By: Emma Rickett, Contributor

Halfaxa, home to one of the greatest Grimes songs ever written, is the second studio album written by Canadian artist, Claire Boucher. Even though she dated Elon Musk, was malnourished from only eating spaghetti for two years and got into Twitter beef with Azealia Banks (who claimed Grimes “smelled like a roll of nickels”), nothing Grimes has done could make me hate her. She is an enigma and a modern powerhouse of intellectual creation, of which she has created her own genre of music.

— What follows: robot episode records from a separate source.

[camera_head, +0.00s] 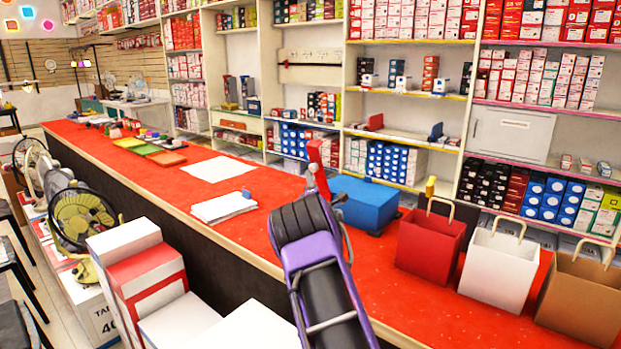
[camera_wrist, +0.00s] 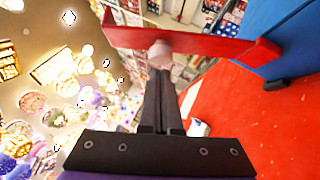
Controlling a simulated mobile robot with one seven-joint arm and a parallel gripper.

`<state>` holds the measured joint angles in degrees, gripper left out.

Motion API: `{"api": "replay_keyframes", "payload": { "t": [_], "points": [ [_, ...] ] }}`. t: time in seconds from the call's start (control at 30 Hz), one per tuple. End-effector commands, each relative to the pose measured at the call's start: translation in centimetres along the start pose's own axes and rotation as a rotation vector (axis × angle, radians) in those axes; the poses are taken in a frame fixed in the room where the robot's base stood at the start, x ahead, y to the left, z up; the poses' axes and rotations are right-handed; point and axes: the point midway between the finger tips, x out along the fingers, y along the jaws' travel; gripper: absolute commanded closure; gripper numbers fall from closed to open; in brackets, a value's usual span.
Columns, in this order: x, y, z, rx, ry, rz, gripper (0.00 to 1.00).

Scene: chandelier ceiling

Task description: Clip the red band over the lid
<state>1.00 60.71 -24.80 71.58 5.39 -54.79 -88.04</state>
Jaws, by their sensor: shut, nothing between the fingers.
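The red band (camera_head: 317,158) stands upright at the left side of the blue box (camera_head: 362,203), above its lid. In the wrist view the band (camera_wrist: 215,45) runs across the top, and its right end meets the blue box (camera_wrist: 277,35). A pale pinkish knob (camera_wrist: 160,53) sits on the band. My gripper (camera_wrist: 161,75) is shut and empty, with its dark fingertips at this knob; I cannot tell whether they touch. In the head view my purple arm hides most of the gripper and part of the band's lower end.
The box stands on a long red counter (camera_head: 262,228). Red, white and brown paper bags (camera_head: 431,243) stand to its right, and a small yellow piece (camera_head: 430,187) shows near its right side. White papers (camera_head: 222,207) lie to the left. Stocked shelves (camera_head: 400,110) stand behind.

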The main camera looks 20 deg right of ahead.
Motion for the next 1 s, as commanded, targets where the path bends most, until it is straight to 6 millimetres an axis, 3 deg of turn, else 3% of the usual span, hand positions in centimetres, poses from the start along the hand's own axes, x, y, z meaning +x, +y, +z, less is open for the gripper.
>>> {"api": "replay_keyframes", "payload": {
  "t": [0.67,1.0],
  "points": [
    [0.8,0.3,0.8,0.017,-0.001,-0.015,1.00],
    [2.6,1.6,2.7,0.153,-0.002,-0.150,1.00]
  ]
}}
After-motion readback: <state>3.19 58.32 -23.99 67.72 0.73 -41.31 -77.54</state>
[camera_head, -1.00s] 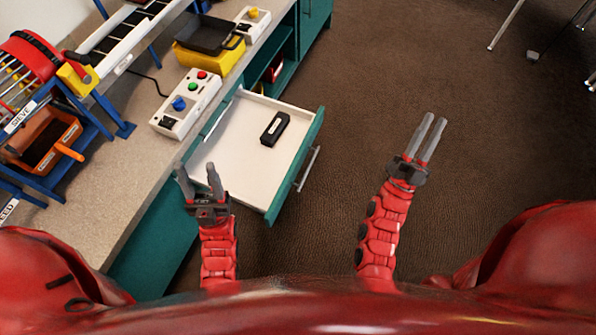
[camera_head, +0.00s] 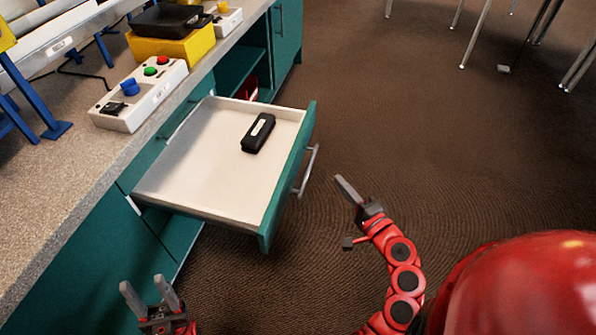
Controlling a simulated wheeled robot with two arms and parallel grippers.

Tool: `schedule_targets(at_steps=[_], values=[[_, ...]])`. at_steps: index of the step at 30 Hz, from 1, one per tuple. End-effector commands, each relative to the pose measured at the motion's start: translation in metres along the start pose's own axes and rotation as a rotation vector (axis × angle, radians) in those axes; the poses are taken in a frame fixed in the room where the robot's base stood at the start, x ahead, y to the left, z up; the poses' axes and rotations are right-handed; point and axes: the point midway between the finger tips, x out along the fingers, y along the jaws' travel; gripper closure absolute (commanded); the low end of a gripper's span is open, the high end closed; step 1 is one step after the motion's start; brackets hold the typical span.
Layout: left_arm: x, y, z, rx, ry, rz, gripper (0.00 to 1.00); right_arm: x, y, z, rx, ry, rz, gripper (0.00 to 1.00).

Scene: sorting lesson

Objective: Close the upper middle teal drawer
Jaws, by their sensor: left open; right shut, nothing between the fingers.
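The teal drawer (camera_head: 290,180) is pulled out from the bench front, with a white interior and a silver bar handle (camera_head: 306,171) on its front. A black case with a white label (camera_head: 259,132) lies inside it. My right gripper (camera_head: 345,189) is shut and empty, to the right of the drawer front and a little below the handle in the picture, apart from it. My left gripper (camera_head: 148,290) is open and empty, low at the left, in front of the teal cabinet below the bench top.
The bench top (camera_head: 60,180) carries a button box (camera_head: 140,95) and a yellow block with a black tray (camera_head: 172,45). An open shelf (camera_head: 240,70) lies beyond the drawer. Brown floor (camera_head: 430,130) is free to the right; metal legs (camera_head: 478,35) stand at the far right.

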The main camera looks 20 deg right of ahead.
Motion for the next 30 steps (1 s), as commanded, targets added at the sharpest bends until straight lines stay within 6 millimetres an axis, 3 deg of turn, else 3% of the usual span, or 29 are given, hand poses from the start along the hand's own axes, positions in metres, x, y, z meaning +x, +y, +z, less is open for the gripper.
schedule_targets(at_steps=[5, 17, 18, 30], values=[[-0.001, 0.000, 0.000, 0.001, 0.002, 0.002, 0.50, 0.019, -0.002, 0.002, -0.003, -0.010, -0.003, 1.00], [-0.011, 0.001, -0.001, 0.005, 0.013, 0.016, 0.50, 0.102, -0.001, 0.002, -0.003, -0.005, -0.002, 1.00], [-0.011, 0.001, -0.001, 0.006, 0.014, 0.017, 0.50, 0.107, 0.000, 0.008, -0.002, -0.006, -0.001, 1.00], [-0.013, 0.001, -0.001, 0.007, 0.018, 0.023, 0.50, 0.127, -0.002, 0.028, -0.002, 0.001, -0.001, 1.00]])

Halfaxa has been coined as witch house and goth-pop, it’s dark and feels holy in a way that only goth and goth-adjacent music can be. Grimes opens the record with “Outer”, a short-lived introduction full of wails and a beat that you can feel in your skull. The rest of the record is cloaked in a mystical slime and it follows you around even after you are finished listening. Grimes sings within her instrumentals, becoming an instrument herself, rather than singing on top of the instrumentals. She blends in with the electro-synth beats and becomes a mass that travels with you through the album, never seeking to be heard, only listened to. The inability to understand Grimes’ vocals is part of what makes her so distinctive. Few artists can use the necessity of reading lyrics to understand what on earth they’re saying to their advantage.

Listening to this album almost clears your head and allows Grimes to stand in the center and occupy as much of your mental terrain as she can. Her voice echoes and bounces around where your brain used to sit. You use all your power to try and understand what she’s saying and decipher her alien-like sounds, but you just can’t. The closing track, “Favriel”, and track 11, “≈Ω≈Ω≈Ω≈Ω≈Ω≈Ω≈Ω≈Ω≈” best encompass the energy from the record. The religious, techno-glitch harmonies and expansive background climbs and wiggles around with one another.

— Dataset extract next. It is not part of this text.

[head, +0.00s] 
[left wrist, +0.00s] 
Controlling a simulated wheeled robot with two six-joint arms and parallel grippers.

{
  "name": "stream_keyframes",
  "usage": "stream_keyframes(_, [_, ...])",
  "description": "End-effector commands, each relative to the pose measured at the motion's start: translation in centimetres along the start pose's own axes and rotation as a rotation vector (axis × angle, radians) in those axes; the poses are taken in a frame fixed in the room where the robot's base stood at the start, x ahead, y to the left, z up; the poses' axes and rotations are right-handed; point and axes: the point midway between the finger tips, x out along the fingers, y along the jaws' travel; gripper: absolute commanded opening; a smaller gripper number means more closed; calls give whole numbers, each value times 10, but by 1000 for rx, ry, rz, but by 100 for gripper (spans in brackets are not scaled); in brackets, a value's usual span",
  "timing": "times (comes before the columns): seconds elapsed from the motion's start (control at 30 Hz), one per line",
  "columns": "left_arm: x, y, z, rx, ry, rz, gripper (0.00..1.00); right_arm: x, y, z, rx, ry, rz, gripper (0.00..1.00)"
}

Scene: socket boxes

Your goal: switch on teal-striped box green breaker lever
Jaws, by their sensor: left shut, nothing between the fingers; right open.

This review would not be complete without an honorable mention of one of my favorite Grimes songs, “My Sister Says the Saddest Things.” I am a sucker for sad songs and if you’ve read the rest of my writings for this column, this is common knowledge. For the record, I tried to liven it up with this review. Anyways, Grimes has this dichotomy with her voice where she alternates between an incredibly high pitch and this low, sing-song and you’re placed in between the narrative of the song; as if two sisters are whispering in your ears, repeating, “My only friend, this is the end.” 

Grimes’ specialty is making music that you can only listen to and never replicate- whether it’s with words or music, making it hard to convey the ambiance she creates. All of her albums are stellar in their own ways, but Halfaxa is by far Grimes’ most daring and unique album. Her visions of cathedral singing and the idea of heaven and hell are practically visible when tuning into tracks like “Hallways” and “Weregild.”